Short exercise >>
Look through the data below and return each line where "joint" appears.

--- begin Information shown ---

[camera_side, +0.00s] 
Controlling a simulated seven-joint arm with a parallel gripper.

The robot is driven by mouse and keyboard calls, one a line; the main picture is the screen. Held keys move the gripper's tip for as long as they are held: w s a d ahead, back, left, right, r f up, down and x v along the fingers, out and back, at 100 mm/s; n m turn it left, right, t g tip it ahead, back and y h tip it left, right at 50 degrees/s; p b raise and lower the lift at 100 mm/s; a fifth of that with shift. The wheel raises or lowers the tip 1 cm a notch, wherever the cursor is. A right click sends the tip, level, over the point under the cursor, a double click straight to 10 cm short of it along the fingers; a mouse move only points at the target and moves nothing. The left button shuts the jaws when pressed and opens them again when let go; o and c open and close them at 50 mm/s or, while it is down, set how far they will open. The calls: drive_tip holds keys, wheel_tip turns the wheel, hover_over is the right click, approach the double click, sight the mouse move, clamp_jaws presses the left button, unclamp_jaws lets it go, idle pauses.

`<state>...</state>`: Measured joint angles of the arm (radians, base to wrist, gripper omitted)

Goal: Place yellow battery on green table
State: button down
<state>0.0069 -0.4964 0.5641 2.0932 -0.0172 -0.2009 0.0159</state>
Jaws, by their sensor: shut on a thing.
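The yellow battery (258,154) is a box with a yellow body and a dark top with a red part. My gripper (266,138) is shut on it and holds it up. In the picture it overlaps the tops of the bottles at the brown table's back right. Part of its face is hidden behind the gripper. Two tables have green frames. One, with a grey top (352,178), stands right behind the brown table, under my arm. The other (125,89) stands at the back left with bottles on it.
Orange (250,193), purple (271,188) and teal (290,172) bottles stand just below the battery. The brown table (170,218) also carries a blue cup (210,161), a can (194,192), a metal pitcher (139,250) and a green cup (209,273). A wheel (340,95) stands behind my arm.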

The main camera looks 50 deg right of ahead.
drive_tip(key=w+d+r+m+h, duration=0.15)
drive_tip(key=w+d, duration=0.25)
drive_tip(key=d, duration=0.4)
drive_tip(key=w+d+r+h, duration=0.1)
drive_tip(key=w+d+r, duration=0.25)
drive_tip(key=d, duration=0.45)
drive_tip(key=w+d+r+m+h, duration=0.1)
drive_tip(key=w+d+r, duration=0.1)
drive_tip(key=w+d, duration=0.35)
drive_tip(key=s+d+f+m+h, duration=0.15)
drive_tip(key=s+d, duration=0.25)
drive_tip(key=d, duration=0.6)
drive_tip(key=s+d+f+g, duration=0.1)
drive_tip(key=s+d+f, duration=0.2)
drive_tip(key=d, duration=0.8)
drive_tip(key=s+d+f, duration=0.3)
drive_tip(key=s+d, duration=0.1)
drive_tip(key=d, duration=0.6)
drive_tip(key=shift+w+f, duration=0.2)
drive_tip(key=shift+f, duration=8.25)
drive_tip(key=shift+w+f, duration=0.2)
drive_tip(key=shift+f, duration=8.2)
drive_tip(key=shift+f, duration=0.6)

--- end Information shown ---

Worked answer >>
Controlling a simulated seven-joint arm with a parallel gripper.
`<state>...</state>`: Measured joint angles of the arm (radians, base to wrist, gripper omitted)

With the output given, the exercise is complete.